Industrial Impact of Artificial Intelligence and 5G

7Apr - by aiuniverse - 0 - In AI-ONE


ARC’s Harry Forbes, Research Director for Automation, interviewed Christine Boles, Intel’s Vice President of the IOT Group/General Manager, Industrial Solutions Division, at the ARC Industry Forum in Orlando.  Discussions ranged from Intel’s position in the value chain for industrial systems, new technologies, and AI in manufacturing.   Intel is a provider of many products and technologies, with an ecosystem of partners that utilize their solutions.  These partners, who are typically industrial OEMs or IT OEMs, ultimately bring those solutions to manufacturers, utilities, etc.  This post highlights the key points and takeaways of their discussion.  The interview can be viewed here and/or on YouTube.

Industrial Impact of New Technologies

From an industrial perspective, first you have to consider the direction in which the factories are heading, explained Christine.  “Factories are really on a path to more autonomous types of operations,” she said.   So, the technologies deployed should help the factories achieve their objectives.  Artificial intelligence (AI) is one of the big areas.  But one has to understand “how to utilize technologies, like machine vision, machine learning, and even getting into the deep learning, to really know what’s happening in an operation step, and then make those adjustments,” said Christine.  In her opinion, the other technology that’s really going to change things is 5G, and having the capability for a wireless infrastructure to help with that flexibility in more autonomous factories. 

Artificial Intelligence and 5G in the Industrial Space

“Artificial intelligence has entered many diverse market segments today,” said Christine.  “And, it’s even happening in factories relative to machine learning and bringing those insights onto the factory floor,” she said.  Citing an example, she said that edge insight software was developed, utilizing Intel processor technology underneath the OpenVINO* toolkit, and that helps optimize those functions for the hardware and insight software.  Many companies and system integrators have deployed this technology.  In the automobile industry, an aluminum die-cast manufacturer for transmission parts previously could detect 60 percent of the defects through manual inspections.  By utilizing a machine vision and machine learning, they are now getting close to 100 percent defect detection at any given process step.  Further, she said that the customer is now considering applying this across the line and expanding the capability for different functions –  using the same platform, but with different algorithms.

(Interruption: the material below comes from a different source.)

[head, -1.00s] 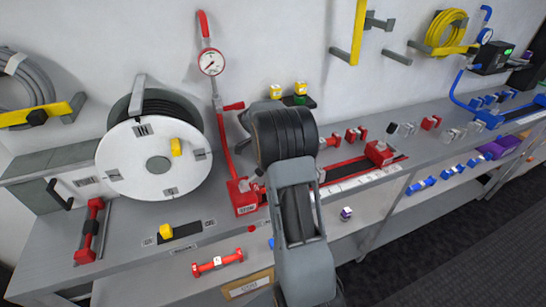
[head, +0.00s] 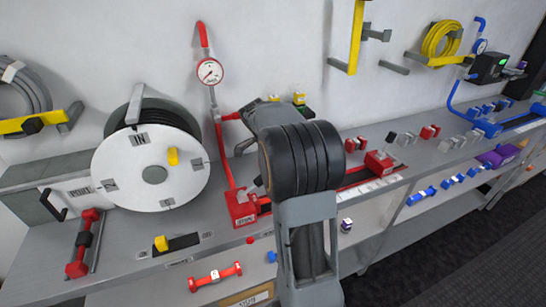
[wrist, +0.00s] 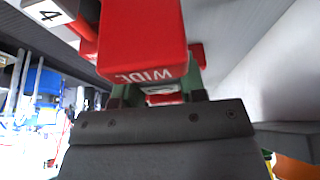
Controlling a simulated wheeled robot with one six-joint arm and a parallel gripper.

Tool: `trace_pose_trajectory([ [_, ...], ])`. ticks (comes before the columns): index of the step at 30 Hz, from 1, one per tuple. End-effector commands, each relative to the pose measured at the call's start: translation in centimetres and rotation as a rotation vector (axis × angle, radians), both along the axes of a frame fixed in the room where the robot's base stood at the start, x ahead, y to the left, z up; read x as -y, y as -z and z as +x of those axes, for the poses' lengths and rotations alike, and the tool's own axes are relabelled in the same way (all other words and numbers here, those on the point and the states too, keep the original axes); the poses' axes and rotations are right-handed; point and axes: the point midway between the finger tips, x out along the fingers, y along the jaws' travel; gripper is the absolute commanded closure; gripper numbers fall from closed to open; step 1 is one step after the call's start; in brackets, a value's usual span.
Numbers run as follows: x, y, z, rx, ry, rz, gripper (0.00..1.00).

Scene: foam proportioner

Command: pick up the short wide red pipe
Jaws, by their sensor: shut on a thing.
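In the head view my gripper is behind my black wrist, so its fingertips and what they hold are hidden. In the wrist view my gripper (wrist: 160,90) shows two green fingers shut on a red piece with a white label, which I take as the short wide red pipe (wrist: 164,99). Only a small part of it shows, so its full shape is unclear. A large red block (wrist: 145,40), marked WIDE upside down in this view, stands close in front and covers part of the fingers.
A red labelled block (head: 242,208) with a riser and gauge (head: 209,72) stands left of my arm. Another red block (head: 379,161) stands right. A white hose reel (head: 152,168) fills the bench's left. A red pipe (head: 215,277) lies on the lower shelf.

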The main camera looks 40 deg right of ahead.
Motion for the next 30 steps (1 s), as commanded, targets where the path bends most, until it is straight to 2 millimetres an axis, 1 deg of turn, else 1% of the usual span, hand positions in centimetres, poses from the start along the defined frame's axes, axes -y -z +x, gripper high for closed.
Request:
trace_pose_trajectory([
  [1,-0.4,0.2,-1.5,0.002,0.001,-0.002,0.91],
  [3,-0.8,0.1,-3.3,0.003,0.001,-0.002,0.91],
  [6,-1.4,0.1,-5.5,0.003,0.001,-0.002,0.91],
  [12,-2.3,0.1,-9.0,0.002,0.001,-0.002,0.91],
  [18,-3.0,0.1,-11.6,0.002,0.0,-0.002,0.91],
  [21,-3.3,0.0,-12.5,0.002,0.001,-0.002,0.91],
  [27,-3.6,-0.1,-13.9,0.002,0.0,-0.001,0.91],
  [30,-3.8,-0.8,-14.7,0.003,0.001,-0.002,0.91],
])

*OpenVINO toolkit facilitates the optimization of a Deep Learning model from a framework and deployment using an inference engine onto Intel hardware.

Artificial Intelligence and 5G in Manufacturing

“AI in manufacturing is in its early stages, relative to manufacturers realizing what they can do with it.  But I actually think it’s ready, relative to utilizing that learning at the edge, close to the operations,” said Christine.  Industrial adoption is already happening in a manner that companies get those insights close to the places they need them. However, these AI solutions will become more widespread in manufacturing when manufacturers are willing to bring in that capability, explained Christine.  It’s also going to be a learning process.  Manufacturers are bringing data science capability into their operations and realize what needs to be done.  She believes that “When you have both the workforce and the technology, it’s going to start happening more and more.”

“5G is going to take a bit longer (few years) to be adopted, because it requires the next generation specification with the industrial capabilities in it,” said Christine.  However, 5G will help factories become more flexible.

The 5G Benefits

Harry asked,  “Could you drill into that a little bit more? What do you see 5G adding versus Wi-Fi?” Christine responded that manufacturers see the benefit of a private 5G network.  However, it’s not a 5G versus Wi-Fi situation.  “Now, there are some of those capabilities coming into the Wi-Fi space.  So I do believe we’re going to actually have them working together.  And they’re going to be working together on more deterministic operations in a wireless approach.”